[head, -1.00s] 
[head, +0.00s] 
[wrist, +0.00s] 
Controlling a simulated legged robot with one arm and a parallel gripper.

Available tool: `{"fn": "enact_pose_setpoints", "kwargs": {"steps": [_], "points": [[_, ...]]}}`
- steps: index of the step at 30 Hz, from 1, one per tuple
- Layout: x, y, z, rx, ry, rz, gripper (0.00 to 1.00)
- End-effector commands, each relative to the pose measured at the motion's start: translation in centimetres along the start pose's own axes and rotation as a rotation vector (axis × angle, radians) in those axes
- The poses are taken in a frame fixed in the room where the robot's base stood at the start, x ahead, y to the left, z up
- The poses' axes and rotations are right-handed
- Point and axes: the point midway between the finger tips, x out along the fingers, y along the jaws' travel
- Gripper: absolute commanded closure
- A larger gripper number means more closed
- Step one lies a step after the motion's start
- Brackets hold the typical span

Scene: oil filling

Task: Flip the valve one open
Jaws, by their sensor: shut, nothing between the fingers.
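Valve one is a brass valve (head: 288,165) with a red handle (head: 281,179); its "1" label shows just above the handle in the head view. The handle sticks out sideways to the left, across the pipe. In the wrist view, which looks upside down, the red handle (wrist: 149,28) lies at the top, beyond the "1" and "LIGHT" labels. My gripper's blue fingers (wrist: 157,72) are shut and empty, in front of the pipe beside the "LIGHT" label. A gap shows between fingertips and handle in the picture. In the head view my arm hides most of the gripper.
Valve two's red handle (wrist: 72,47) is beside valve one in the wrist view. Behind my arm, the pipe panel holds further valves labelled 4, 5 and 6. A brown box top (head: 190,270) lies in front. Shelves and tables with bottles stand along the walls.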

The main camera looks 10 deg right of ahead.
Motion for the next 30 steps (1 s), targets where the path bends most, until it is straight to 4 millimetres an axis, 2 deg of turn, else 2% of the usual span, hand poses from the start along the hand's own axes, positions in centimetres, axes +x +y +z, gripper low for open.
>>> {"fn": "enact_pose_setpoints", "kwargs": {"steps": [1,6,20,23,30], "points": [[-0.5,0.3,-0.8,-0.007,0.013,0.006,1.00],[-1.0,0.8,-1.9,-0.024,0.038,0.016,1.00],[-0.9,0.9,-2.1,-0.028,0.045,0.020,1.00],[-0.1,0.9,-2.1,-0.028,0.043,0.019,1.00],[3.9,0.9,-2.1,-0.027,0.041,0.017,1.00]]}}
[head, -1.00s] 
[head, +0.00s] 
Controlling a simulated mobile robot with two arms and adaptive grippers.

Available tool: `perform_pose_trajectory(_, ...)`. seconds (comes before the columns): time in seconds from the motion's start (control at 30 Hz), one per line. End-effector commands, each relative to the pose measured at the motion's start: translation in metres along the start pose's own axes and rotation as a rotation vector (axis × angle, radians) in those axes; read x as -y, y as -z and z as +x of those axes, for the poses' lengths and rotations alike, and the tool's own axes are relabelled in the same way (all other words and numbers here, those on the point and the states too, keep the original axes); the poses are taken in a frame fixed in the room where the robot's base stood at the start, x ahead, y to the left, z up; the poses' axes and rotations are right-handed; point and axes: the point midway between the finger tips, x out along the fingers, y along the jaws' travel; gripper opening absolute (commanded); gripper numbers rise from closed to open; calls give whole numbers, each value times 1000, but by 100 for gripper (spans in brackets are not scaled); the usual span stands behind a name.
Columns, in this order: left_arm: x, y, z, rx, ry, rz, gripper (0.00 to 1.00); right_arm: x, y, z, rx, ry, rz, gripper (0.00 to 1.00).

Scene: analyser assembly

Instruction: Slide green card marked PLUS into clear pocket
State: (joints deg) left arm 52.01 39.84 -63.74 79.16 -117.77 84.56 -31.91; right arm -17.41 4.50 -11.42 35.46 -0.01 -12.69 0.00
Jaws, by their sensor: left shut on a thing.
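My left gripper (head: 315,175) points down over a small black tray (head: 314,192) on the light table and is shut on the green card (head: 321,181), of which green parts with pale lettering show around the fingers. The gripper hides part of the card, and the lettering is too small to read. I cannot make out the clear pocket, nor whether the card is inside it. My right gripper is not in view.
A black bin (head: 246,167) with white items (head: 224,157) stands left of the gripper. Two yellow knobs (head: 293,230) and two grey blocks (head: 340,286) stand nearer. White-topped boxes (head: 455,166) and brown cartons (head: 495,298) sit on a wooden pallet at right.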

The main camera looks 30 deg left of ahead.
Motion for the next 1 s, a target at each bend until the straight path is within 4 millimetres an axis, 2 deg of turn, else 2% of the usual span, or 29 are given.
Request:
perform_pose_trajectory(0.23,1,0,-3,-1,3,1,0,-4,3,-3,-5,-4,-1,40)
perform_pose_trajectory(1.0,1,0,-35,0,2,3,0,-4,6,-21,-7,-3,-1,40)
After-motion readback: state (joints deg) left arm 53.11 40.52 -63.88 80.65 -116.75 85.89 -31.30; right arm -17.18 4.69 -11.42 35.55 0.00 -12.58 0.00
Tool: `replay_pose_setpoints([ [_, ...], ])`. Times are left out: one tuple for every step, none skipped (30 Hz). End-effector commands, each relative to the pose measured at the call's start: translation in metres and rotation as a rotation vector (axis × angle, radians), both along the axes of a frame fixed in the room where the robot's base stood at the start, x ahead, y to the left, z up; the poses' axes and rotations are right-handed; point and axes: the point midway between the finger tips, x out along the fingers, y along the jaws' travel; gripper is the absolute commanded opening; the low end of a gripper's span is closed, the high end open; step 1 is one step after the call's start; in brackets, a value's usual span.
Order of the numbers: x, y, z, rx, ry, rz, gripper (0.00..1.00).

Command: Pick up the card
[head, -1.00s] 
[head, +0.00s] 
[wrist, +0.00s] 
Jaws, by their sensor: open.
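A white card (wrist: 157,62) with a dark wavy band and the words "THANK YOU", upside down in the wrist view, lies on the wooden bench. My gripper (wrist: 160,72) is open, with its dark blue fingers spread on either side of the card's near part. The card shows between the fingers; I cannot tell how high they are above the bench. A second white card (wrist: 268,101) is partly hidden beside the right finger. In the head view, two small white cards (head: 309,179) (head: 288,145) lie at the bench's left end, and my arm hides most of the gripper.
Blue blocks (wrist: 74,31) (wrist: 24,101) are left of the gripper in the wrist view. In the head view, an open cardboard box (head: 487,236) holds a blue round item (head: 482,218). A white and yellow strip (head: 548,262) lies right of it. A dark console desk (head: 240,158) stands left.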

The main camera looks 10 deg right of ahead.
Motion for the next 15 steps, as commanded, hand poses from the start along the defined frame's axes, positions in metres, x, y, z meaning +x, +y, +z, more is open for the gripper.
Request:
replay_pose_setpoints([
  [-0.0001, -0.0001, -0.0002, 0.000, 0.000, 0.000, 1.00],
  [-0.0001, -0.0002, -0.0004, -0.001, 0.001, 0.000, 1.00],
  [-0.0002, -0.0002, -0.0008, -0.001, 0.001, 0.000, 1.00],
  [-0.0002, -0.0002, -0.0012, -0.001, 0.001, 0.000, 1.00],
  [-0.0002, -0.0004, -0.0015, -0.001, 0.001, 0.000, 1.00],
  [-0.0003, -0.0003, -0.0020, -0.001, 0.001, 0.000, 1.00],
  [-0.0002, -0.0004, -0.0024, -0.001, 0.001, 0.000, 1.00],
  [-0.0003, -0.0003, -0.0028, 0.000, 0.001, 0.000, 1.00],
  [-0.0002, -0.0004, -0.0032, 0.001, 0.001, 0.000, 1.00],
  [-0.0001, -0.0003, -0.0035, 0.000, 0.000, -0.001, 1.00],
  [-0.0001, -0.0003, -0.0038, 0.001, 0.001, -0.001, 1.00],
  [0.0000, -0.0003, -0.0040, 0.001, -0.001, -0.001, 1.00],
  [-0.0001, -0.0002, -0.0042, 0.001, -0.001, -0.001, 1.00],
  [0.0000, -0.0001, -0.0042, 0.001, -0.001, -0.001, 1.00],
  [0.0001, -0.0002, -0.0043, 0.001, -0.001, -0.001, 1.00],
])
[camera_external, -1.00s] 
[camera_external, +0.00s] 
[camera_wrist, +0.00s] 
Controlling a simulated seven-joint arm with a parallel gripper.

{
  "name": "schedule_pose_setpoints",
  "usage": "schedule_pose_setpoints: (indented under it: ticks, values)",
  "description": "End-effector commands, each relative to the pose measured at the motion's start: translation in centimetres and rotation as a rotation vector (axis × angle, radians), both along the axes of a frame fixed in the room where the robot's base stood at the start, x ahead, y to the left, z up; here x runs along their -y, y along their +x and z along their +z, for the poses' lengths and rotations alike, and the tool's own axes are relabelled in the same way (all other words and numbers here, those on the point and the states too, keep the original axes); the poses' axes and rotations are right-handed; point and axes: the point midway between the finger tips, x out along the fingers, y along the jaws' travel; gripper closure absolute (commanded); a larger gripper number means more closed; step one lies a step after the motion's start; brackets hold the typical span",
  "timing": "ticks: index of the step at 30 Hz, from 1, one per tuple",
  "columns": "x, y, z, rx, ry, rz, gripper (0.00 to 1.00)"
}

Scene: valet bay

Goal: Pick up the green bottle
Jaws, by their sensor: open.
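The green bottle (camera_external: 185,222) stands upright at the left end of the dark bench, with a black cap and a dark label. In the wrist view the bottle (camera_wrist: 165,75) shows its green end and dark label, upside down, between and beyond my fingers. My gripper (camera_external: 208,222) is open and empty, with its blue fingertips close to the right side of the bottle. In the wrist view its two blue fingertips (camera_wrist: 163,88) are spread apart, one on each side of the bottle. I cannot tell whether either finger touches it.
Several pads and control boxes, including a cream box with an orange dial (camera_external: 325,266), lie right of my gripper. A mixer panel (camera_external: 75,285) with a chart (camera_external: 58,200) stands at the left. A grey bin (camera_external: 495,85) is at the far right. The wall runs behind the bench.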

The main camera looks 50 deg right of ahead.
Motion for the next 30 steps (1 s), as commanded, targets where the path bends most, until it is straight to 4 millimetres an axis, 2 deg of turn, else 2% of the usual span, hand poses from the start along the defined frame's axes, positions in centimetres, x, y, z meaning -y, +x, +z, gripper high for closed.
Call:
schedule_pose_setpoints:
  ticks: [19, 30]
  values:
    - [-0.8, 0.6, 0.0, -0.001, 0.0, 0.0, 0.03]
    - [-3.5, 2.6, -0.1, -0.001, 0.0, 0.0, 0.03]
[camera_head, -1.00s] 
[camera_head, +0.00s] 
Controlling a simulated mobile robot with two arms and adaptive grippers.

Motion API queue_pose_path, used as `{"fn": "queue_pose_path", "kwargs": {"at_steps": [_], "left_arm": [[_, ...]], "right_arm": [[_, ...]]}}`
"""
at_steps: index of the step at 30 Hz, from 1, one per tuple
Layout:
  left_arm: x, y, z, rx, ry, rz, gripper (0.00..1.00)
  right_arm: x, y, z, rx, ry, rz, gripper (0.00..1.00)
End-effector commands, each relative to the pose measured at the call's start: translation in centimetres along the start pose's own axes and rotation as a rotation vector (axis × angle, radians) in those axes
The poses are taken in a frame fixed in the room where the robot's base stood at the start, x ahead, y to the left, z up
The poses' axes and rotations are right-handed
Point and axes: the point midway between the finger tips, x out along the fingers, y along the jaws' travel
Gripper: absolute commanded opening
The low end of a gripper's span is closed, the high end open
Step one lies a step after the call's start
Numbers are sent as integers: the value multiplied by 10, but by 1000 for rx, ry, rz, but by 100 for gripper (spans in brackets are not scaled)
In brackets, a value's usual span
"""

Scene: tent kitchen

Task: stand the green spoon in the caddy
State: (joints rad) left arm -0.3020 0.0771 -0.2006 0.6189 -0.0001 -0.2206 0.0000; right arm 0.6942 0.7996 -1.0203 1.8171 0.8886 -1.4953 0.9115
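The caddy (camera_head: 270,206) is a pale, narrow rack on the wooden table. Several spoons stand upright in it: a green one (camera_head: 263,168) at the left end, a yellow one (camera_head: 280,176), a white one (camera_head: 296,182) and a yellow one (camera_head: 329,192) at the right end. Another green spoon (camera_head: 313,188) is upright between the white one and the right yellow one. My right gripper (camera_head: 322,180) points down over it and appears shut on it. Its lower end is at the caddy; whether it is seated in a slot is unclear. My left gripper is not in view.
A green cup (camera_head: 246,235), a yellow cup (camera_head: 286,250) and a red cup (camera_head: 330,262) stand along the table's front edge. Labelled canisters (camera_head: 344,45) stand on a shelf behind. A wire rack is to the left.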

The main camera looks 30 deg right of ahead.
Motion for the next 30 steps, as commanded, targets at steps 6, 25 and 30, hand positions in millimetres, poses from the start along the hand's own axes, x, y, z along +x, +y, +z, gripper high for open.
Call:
====
* EXERCISE INSTRUCTIONS
Output the section opening with the line that has "Jaws, by their sensor: left shut on a thing." and closing with the line that has "Motion for the next 1 s, a". Keep both end lines and leave out the rest.

* TASK ANSWER
Jaws, by their sensor: left shut on a thing.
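My left gripper (head: 315,175) points down over a small black tray (head: 314,192) on the light table and is shut on the green card (head: 321,181), of which green parts with pale lettering show around the fingers. The gripper hides part of the card, and the lettering is too small to read. I cannot make out the clear pocket, nor whether the card is inside it. My right gripper is not in view.
A black bin (head: 246,167) with white items (head: 224,157) stands left of the gripper. Two yellow knobs (head: 293,230) and two grey blocks (head: 340,286) stand nearer. White-topped boxes (head: 455,166) and brown cartons (head: 495,298) sit on a wooden pallet at right.

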The main camera looks 30 deg left of ahead.
Motion for the next 1 s, a target at each bend until the straight path is within 4 millimetres an axis, 2 deg of turn, else 2% of the usual span, or 29 are given.

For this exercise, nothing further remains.